• _Problem details_:
Output the full material exactly as it appears here.

• _Data section_:
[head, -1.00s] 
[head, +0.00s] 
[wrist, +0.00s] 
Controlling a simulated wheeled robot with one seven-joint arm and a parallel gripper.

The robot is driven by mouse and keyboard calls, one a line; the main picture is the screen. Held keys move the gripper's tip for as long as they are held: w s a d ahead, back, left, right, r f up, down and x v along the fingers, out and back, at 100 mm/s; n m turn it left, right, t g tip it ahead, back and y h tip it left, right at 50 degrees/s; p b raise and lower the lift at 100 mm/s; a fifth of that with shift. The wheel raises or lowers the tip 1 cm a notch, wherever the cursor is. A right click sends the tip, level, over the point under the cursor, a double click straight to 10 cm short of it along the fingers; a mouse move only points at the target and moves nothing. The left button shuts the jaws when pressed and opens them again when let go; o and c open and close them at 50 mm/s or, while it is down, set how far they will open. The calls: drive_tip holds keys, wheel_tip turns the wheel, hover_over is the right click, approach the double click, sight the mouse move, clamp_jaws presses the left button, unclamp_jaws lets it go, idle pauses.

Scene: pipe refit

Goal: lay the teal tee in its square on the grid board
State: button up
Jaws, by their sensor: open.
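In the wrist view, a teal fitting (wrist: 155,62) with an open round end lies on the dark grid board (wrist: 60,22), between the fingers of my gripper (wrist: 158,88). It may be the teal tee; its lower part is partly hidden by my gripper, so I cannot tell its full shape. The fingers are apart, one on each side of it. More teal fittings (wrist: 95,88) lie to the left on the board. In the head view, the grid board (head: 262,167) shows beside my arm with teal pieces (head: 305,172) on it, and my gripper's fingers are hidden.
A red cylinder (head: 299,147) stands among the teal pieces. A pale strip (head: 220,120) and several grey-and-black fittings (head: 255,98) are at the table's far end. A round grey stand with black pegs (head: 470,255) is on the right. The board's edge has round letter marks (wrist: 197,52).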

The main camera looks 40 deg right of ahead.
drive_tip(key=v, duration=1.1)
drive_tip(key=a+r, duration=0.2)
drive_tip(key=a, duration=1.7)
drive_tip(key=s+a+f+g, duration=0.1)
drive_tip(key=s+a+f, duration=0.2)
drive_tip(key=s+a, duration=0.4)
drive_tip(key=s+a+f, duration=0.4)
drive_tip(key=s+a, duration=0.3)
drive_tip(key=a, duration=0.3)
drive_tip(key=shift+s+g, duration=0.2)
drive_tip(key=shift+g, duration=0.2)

• _Complete answer_:
[head, -1.00s] 
[head, +0.00s] 
[wrist, +0.00s] 
Controlling a simulated wheeled robot with one seven-joint arm and a parallel gripper.

The robot is driven by mouse and keyboard calls, one a line; the main picture is the screen. Held keys move the gripper's tip for as long as they are held: w s a d ahead, back, left, right, r f up, down and x v along the fingers, out and back, at 100 mm/s; n m turn it left, right, t g tip it ahead, back and y h tip it left, right at 50 degrees/s; p b raise and lower the lift at 100 mm/s; a fifth of that with shift. The wheel raises or lowers the tip 1 cm a notch, wherever the cursor is. A right click sends the tip, level, over the point under the cursor, a double click straight to 10 cm short of it along the fingers; a mouse move only points at the target and moves nothing. The left button shuts the jaws when pressed and opens them again when let go; o and c open and close them at 50 mm/s or, while it is down, set how far they will open. The calls: drive_tip holds keys, wheel_tip turns the wheel, hover_over is the right click, approach the double click, sight the mouse move, clamp_jaws presses the left button, unclamp_jaws lets it go, idle pauses.

Scene: pipe refit

Goal: lay the teal tee in its square on the grid board
State: button up
Jaws, by their sensor: open.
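In the wrist view, a teal fitting (wrist: 155,62) with an open round end lies on the dark grid board (wrist: 60,22), between the fingers of my gripper (wrist: 158,88). It may be the teal tee; its lower part is partly hidden by my gripper, so I cannot tell its full shape. The fingers are apart, one on each side of it. More teal fittings (wrist: 95,88) lie to the left on the board. In the head view, the grid board (head: 262,167) shows beside my arm with teal pieces (head: 305,172) on it, and my gripper's fingers are hidden.
A red cylinder (head: 299,147) stands among the teal pieces. A pale strip (head: 220,120) and several grey-and-black fittings (head: 255,98) are at the table's far end. A round grey stand with black pegs (head: 470,255) is on the right. The board's edge has round letter marks (wrist: 197,52).

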The main camera looks 40 deg right of ahead.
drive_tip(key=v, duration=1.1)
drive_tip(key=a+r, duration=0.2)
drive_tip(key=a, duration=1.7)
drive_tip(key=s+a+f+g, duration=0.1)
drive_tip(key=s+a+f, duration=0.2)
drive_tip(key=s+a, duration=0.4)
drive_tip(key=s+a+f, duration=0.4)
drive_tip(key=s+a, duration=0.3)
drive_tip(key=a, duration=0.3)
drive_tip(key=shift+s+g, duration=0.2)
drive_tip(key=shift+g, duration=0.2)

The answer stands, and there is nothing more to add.